-- Extracted records start --

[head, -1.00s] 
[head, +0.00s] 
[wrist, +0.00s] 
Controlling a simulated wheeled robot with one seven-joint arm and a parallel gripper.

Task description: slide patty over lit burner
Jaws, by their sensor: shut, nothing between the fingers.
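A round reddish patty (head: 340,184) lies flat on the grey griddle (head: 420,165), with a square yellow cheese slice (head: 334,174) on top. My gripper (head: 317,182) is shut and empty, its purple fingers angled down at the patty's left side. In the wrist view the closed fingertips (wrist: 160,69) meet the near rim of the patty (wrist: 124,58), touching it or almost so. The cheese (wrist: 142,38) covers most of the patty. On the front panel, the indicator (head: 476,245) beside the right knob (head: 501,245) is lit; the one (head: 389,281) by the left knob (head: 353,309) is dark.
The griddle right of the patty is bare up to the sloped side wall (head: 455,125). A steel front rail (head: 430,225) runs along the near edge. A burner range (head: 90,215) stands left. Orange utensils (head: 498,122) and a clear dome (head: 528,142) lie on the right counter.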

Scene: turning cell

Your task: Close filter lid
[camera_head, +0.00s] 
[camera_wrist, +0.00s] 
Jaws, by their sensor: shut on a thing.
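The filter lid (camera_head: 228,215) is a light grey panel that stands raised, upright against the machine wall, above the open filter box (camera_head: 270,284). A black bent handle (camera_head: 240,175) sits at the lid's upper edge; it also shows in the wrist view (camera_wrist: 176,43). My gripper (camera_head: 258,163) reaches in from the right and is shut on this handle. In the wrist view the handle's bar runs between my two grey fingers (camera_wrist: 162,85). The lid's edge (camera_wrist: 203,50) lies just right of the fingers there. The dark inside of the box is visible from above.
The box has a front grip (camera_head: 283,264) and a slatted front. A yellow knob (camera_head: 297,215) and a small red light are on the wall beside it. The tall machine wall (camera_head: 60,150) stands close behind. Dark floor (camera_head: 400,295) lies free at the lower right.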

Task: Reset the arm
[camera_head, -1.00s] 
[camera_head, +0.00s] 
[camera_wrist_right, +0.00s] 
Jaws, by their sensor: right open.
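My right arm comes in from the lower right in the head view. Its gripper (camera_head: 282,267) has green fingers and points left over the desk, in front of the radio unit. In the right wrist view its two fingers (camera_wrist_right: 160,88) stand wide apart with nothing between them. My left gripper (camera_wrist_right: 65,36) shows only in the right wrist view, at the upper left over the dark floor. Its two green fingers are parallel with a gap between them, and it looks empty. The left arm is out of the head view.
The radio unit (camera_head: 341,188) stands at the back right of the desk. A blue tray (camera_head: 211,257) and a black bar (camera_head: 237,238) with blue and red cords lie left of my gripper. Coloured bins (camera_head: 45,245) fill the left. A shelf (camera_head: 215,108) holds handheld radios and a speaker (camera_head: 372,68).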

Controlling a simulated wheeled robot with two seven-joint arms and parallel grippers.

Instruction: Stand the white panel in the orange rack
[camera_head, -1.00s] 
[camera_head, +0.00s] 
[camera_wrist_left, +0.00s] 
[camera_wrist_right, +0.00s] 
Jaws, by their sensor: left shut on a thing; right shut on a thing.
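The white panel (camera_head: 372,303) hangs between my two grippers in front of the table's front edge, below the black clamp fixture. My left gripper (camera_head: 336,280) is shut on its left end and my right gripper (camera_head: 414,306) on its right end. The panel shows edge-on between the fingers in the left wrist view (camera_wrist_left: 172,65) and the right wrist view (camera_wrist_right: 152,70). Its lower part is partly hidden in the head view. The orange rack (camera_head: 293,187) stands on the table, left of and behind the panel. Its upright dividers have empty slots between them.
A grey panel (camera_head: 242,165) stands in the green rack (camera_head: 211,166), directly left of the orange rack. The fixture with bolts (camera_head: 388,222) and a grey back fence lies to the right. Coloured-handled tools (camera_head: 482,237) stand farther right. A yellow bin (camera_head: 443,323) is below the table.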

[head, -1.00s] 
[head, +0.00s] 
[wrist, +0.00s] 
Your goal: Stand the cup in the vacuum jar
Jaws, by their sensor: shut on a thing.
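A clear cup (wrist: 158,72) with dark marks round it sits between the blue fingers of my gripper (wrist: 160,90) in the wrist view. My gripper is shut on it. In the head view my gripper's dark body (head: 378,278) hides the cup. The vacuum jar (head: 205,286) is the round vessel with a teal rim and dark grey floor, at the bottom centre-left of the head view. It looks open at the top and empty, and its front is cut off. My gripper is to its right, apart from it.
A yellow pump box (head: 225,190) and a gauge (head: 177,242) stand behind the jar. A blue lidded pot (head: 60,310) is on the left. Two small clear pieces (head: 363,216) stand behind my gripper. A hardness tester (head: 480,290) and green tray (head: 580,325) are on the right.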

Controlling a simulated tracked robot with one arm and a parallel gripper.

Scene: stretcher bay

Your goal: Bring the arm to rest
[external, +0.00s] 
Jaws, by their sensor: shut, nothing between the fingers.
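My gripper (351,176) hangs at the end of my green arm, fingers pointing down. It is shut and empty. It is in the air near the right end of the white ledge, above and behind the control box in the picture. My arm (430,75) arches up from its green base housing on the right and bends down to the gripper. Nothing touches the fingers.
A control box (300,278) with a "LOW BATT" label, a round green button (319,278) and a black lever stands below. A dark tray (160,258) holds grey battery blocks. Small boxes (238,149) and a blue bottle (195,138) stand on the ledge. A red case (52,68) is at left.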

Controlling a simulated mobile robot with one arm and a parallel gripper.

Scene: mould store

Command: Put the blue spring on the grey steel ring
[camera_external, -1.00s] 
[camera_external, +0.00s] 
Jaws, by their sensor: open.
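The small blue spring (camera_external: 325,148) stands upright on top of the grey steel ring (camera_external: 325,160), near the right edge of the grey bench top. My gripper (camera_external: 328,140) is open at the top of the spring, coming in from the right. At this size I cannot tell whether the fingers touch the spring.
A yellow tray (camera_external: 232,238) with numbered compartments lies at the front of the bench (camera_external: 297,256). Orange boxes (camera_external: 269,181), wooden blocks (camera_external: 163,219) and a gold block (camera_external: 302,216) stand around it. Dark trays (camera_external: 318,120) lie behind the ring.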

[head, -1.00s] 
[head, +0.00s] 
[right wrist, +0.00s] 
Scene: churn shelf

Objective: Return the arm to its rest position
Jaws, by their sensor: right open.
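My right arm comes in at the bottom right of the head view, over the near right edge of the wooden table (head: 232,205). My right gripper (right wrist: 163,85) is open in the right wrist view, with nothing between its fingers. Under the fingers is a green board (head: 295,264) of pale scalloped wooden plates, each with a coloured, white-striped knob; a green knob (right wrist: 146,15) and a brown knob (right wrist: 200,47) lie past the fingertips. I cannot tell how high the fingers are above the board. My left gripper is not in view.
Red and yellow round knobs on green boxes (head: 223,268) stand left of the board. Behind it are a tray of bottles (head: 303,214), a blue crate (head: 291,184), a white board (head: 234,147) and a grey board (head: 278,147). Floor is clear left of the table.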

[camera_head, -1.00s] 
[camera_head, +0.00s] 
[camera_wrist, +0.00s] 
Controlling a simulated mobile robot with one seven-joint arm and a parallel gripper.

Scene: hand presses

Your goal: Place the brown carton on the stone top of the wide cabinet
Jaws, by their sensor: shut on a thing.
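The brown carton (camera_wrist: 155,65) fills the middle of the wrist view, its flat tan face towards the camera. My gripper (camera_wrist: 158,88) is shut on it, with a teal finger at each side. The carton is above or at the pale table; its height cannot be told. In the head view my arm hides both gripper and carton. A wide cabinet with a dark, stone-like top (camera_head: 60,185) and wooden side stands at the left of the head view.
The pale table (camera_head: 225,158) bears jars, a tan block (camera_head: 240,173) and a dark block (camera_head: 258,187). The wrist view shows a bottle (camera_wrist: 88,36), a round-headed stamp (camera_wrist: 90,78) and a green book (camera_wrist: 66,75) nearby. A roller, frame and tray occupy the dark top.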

-- Extracted records end --

=== Required work ===
Copy out the full material exactly as it appears.

=== Expected answer ===
[head, -1.00s] 
[head, +0.00s] 
[wrist, +0.00s] 
Controlling a simulated wheeled robot with one seven-joint arm and a parallel gripper.

Task description: slide patty over lit burner
Jaws, by their sensor: shut, nothing between the fingers.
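A round reddish patty (head: 340,184) lies flat on the grey griddle (head: 420,165), with a square yellow cheese slice (head: 334,174) on top. My gripper (head: 317,182) is shut and empty, its purple fingers angled down at the patty's left side. In the wrist view the closed fingertips (wrist: 160,69) meet the near rim of the patty (wrist: 124,58), touching it or almost so. The cheese (wrist: 142,38) covers most of the patty. On the front panel, the indicator (head: 476,245) beside the right knob (head: 501,245) is lit; the one (head: 389,281) by the left knob (head: 353,309) is dark.
The griddle right of the patty is bare up to the sloped side wall (head: 455,125). A steel front rail (head: 430,225) runs along the near edge. A burner range (head: 90,215) stands left. Orange utensils (head: 498,122) and a clear dome (head: 528,142) lie on the right counter.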

Scene: turning cell

Your task: Close filter lid
[camera_head, +0.00s] 
[camera_wrist, +0.00s] 
Jaws, by their sensor: shut on a thing.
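The filter lid (camera_head: 228,215) is a light grey panel that stands raised, upright against the machine wall, above the open filter box (camera_head: 270,284). A black bent handle (camera_head: 240,175) sits at the lid's upper edge; it also shows in the wrist view (camera_wrist: 176,43). My gripper (camera_head: 258,163) reaches in from the right and is shut on this handle. In the wrist view the handle's bar runs between my two grey fingers (camera_wrist: 162,85). The lid's edge (camera_wrist: 203,50) lies just right of the fingers there. The dark inside of the box is visible from above.
The box has a front grip (camera_head: 283,264) and a slatted front. A yellow knob (camera_head: 297,215) and a small red light are on the wall beside it. The tall machine wall (camera_head: 60,150) stands close behind. Dark floor (camera_head: 400,295) lies free at the lower right.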

Task: Reset the arm
[camera_head, -1.00s] 
[camera_head, +0.00s] 
[camera_wrist_right, +0.00s] 
Jaws, by their sensor: right open.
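My right arm comes in from the lower right in the head view. Its gripper (camera_head: 282,267) has green fingers and points left over the desk, in front of the radio unit. In the right wrist view its two fingers (camera_wrist_right: 160,88) stand wide apart with nothing between them. My left gripper (camera_wrist_right: 65,36) shows only in the right wrist view, at the upper left over the dark floor. Its two green fingers are parallel with a gap between them, and it looks empty. The left arm is out of the head view.
The radio unit (camera_head: 341,188) stands at the back right of the desk. A blue tray (camera_head: 211,257) and a black bar (camera_head: 237,238) with blue and red cords lie left of my gripper. Coloured bins (camera_head: 45,245) fill the left. A shelf (camera_head: 215,108) holds handheld radios and a speaker (camera_head: 372,68).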

Controlling a simulated wheeled robot with two seven-joint arms and parallel grippers.

Instruction: Stand the white panel in the orange rack
[camera_head, -1.00s] 
[camera_head, +0.00s] 
[camera_wrist_left, +0.00s] 
[camera_wrist_right, +0.00s] 
Jaws, by their sensor: left shut on a thing; right shut on a thing.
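The white panel (camera_head: 372,303) hangs between my two grippers in front of the table's front edge, below the black clamp fixture. My left gripper (camera_head: 336,280) is shut on its left end and my right gripper (camera_head: 414,306) on its right end. The panel shows edge-on between the fingers in the left wrist view (camera_wrist_left: 172,65) and the right wrist view (camera_wrist_right: 152,70). Its lower part is partly hidden in the head view. The orange rack (camera_head: 293,187) stands on the table, left of and behind the panel. Its upright dividers have empty slots between them.
A grey panel (camera_head: 242,165) stands in the green rack (camera_head: 211,166), directly left of the orange rack. The fixture with bolts (camera_head: 388,222) and a grey back fence lies to the right. Coloured-handled tools (camera_head: 482,237) stand farther right. A yellow bin (camera_head: 443,323) is below the table.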

[head, -1.00s] 
[head, +0.00s] 
[wrist, +0.00s] 
Your goal: Stand the cup in the vacuum jar
Jaws, by their sensor: shut on a thing.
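A clear cup (wrist: 158,72) with dark marks round it sits between the blue fingers of my gripper (wrist: 160,90) in the wrist view. My gripper is shut on it. In the head view my gripper's dark body (head: 378,278) hides the cup. The vacuum jar (head: 205,286) is the round vessel with a teal rim and dark grey floor, at the bottom centre-left of the head view. It looks open at the top and empty, and its front is cut off. My gripper is to its right, apart from it.
A yellow pump box (head: 225,190) and a gauge (head: 177,242) stand behind the jar. A blue lidded pot (head: 60,310) is on the left. Two small clear pieces (head: 363,216) stand behind my gripper. A hardness tester (head: 480,290) and green tray (head: 580,325) are on the right.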

Controlling a simulated tracked robot with one arm and a parallel gripper.

Scene: stretcher bay

Your goal: Bring the arm to rest
[external, +0.00s] 
Jaws, by their sensor: shut, nothing between the fingers.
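My gripper (351,176) hangs at the end of my green arm, fingers pointing down. It is shut and empty. It is in the air near the right end of the white ledge, above and behind the control box in the picture. My arm (430,75) arches up from its green base housing on the right and bends down to the gripper. Nothing touches the fingers.
A control box (300,278) with a "LOW BATT" label, a round green button (319,278) and a black lever stands below. A dark tray (160,258) holds grey battery blocks. Small boxes (238,149) and a blue bottle (195,138) stand on the ledge. A red case (52,68) is at left.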

Controlling a simulated mobile robot with one arm and a parallel gripper.

Scene: mould store

Command: Put the blue spring on the grey steel ring
[camera_external, -1.00s] 
[camera_external, +0.00s] 
Jaws, by their sensor: open.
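The small blue spring (camera_external: 325,148) stands upright on top of the grey steel ring (camera_external: 325,160), near the right edge of the grey bench top. My gripper (camera_external: 328,140) is open at the top of the spring, coming in from the right. At this size I cannot tell whether the fingers touch the spring.
A yellow tray (camera_external: 232,238) with numbered compartments lies at the front of the bench (camera_external: 297,256). Orange boxes (camera_external: 269,181), wooden blocks (camera_external: 163,219) and a gold block (camera_external: 302,216) stand around it. Dark trays (camera_external: 318,120) lie behind the ring.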

[head, -1.00s] 
[head, +0.00s] 
[right wrist, +0.00s] 
Scene: churn shelf

Objective: Return the arm to its rest position
Jaws, by their sensor: right open.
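My right arm comes in at the bottom right of the head view, over the near right edge of the wooden table (head: 232,205). My right gripper (right wrist: 163,85) is open in the right wrist view, with nothing between its fingers. Under the fingers is a green board (head: 295,264) of pale scalloped wooden plates, each with a coloured, white-striped knob; a green knob (right wrist: 146,15) and a brown knob (right wrist: 200,47) lie past the fingertips. I cannot tell how high the fingers are above the board. My left gripper is not in view.
Red and yellow round knobs on green boxes (head: 223,268) stand left of the board. Behind it are a tray of bottles (head: 303,214), a blue crate (head: 291,184), a white board (head: 234,147) and a grey board (head: 278,147). Floor is clear left of the table.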

[camera_head, -1.00s] 
[camera_head, +0.00s] 
[camera_wrist, +0.00s] 
Controlling a simulated mobile robot with one seven-joint arm and a parallel gripper.

Scene: hand presses

Your goal: Place the brown carton on the stone top of the wide cabinet
Jaws, by their sensor: shut on a thing.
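The brown carton (camera_wrist: 155,65) fills the middle of the wrist view, its flat tan face towards the camera. My gripper (camera_wrist: 158,88) is shut on it, with a teal finger at each side. The carton is above or at the pale table; its height cannot be told. In the head view my arm hides both gripper and carton. A wide cabinet with a dark, stone-like top (camera_head: 60,185) and wooden side stands at the left of the head view.
The pale table (camera_head: 225,158) bears jars, a tan block (camera_head: 240,173) and a dark block (camera_head: 258,187). The wrist view shows a bottle (camera_wrist: 88,36), a round-headed stamp (camera_wrist: 90,78) and a green book (camera_wrist: 66,75) nearby. A roller, frame and tray occupy the dark top.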

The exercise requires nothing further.